▶ WHAT THIS TASK INVOLVES: Everything from the line that holds "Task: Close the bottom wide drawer" through the end of the data below should be output exactly, both ends included.

--- start of DATA SHOWN ---

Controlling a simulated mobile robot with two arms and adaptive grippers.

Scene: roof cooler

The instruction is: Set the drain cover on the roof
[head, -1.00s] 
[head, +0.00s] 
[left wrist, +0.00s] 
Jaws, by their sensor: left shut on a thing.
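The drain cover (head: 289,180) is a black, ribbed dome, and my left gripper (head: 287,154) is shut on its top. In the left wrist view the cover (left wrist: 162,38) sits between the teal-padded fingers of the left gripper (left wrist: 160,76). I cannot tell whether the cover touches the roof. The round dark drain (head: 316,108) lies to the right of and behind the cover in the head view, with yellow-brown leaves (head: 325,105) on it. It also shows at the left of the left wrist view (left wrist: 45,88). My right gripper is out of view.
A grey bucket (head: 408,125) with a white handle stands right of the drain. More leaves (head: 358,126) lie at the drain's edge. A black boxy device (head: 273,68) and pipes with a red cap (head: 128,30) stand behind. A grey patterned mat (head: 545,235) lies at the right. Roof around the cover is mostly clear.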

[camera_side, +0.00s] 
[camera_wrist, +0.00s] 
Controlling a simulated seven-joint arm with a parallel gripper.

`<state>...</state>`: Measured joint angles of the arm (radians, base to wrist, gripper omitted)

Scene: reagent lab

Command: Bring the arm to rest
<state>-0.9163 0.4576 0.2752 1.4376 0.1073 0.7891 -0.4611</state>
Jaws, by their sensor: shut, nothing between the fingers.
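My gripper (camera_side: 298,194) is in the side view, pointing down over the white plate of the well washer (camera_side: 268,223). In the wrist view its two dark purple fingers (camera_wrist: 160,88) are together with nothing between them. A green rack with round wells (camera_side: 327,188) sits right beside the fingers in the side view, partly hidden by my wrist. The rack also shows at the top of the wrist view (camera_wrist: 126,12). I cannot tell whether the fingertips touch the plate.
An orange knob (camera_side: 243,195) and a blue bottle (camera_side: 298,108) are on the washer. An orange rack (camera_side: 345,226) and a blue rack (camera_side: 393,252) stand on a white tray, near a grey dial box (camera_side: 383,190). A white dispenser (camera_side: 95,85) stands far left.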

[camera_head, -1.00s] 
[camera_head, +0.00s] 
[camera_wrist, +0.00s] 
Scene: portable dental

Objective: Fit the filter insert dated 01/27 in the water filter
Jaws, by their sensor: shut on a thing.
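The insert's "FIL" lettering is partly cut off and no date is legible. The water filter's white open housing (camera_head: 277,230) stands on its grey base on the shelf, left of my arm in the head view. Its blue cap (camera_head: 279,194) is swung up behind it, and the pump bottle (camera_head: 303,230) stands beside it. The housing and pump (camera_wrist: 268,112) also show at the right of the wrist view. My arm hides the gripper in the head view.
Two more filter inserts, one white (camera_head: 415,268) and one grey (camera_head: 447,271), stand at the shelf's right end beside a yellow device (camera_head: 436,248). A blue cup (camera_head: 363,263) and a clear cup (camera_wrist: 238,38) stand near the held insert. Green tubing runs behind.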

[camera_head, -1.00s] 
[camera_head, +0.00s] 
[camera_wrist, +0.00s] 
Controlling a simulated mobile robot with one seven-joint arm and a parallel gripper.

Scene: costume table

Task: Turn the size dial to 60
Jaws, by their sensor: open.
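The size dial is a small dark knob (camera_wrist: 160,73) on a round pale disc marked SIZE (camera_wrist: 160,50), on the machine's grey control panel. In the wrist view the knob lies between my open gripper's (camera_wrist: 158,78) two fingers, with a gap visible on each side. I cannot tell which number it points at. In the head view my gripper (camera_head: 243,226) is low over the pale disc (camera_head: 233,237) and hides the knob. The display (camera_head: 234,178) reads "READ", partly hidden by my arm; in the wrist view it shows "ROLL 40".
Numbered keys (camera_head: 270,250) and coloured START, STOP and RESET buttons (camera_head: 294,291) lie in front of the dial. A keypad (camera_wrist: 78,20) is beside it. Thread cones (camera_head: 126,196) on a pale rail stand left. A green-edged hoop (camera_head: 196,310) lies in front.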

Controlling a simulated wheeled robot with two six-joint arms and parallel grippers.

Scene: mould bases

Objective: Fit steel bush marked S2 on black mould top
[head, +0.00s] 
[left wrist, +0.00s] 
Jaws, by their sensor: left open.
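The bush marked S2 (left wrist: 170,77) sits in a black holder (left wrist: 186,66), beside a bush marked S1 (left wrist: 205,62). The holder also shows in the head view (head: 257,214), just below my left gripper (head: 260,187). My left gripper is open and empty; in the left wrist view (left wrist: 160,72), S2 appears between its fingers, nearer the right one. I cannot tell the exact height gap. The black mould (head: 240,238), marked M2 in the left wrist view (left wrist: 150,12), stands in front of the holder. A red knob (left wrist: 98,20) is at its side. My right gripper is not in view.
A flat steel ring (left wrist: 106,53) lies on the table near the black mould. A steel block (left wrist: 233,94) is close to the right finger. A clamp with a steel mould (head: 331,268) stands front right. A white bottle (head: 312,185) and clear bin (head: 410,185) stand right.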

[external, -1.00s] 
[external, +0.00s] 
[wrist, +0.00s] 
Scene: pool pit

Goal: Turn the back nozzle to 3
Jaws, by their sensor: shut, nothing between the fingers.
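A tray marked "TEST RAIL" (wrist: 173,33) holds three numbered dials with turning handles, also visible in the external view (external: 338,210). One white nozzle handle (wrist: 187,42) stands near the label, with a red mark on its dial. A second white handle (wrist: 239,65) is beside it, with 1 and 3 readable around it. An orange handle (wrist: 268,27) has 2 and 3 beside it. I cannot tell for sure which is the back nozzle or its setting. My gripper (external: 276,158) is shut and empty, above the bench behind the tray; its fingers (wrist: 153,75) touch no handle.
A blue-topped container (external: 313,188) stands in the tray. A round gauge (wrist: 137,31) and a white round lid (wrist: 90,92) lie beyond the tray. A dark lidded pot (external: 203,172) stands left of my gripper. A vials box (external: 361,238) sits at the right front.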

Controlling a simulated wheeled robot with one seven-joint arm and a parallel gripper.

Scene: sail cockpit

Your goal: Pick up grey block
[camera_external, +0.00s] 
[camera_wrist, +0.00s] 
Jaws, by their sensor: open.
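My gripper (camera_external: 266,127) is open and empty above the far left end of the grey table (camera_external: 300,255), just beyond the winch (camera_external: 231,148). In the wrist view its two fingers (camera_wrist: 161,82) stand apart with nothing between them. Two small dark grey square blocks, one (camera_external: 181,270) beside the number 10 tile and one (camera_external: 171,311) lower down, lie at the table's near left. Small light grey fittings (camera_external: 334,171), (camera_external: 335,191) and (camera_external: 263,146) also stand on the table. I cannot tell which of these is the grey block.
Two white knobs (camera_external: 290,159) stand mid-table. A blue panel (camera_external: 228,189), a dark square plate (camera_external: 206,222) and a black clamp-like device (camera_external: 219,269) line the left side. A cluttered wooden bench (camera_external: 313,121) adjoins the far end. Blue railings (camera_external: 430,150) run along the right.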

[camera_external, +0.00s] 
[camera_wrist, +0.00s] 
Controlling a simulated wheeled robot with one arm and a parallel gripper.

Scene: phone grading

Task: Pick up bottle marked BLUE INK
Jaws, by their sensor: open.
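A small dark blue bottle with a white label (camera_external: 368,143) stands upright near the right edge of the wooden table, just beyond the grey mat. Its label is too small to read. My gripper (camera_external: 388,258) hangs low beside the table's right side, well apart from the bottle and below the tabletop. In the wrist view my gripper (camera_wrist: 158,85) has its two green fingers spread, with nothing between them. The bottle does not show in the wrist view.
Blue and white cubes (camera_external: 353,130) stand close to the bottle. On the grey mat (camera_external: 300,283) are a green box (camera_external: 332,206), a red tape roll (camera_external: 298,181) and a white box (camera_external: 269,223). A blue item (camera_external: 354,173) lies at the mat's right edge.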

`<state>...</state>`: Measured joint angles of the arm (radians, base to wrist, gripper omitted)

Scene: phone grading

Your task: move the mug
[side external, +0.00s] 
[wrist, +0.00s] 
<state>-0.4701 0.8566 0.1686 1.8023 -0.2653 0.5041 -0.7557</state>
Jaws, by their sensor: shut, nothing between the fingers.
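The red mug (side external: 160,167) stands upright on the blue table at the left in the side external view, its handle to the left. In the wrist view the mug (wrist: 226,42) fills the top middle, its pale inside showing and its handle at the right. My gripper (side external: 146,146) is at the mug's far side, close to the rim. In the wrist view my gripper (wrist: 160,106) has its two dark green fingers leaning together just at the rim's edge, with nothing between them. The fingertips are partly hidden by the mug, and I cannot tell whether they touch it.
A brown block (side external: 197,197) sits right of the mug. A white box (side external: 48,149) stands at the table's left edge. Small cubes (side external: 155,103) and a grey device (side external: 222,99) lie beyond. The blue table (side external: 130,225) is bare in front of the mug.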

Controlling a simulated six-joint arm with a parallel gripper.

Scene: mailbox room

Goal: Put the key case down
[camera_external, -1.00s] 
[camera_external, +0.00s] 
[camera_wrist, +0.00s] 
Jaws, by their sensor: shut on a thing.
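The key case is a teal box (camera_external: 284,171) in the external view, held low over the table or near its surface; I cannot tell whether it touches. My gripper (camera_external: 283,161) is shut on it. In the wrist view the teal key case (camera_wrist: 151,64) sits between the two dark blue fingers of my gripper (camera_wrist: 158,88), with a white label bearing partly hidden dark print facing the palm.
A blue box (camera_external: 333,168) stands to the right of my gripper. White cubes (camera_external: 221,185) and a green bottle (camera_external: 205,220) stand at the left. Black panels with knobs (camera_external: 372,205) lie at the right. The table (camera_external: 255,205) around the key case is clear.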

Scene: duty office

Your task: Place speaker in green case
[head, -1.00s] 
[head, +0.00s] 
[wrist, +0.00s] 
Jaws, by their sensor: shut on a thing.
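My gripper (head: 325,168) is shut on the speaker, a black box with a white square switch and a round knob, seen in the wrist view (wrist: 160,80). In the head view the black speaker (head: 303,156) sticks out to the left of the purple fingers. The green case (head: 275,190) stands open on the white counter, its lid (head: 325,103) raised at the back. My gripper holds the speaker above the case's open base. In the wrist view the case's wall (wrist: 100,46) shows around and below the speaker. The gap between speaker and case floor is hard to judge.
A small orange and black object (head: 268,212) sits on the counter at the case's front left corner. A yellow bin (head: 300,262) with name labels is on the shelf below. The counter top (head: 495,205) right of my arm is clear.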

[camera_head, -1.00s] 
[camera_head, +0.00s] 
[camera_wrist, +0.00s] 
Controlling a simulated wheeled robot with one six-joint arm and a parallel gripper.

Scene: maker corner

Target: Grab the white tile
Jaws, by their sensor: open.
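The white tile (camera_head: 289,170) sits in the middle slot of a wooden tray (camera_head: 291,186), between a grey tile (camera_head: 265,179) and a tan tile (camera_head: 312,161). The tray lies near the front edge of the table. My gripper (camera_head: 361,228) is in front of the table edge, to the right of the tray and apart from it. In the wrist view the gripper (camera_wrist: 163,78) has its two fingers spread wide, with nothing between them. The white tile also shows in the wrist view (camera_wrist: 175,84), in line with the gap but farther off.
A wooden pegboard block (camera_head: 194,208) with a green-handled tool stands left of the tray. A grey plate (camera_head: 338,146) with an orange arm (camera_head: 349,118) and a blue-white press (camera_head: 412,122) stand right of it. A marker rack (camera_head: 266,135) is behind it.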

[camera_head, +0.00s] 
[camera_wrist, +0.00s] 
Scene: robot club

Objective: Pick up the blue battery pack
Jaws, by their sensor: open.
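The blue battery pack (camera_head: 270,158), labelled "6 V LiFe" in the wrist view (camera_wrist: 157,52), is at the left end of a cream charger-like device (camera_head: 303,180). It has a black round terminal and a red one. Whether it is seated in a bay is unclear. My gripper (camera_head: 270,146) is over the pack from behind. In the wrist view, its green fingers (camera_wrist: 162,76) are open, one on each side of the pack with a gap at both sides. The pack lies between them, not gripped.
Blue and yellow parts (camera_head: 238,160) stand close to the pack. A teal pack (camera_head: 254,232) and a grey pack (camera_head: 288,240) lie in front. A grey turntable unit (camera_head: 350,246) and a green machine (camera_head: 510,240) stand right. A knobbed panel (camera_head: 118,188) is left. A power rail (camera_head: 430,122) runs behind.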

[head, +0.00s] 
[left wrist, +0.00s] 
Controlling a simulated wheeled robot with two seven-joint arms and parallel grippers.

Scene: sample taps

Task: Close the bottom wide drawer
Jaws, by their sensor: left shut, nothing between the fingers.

--- end of DATA SHOWN ---

▶ TASK ANSWER:
Task: Close the bottom wide drawer
Jaws, by their sensor: left shut, nothing between the fingers.

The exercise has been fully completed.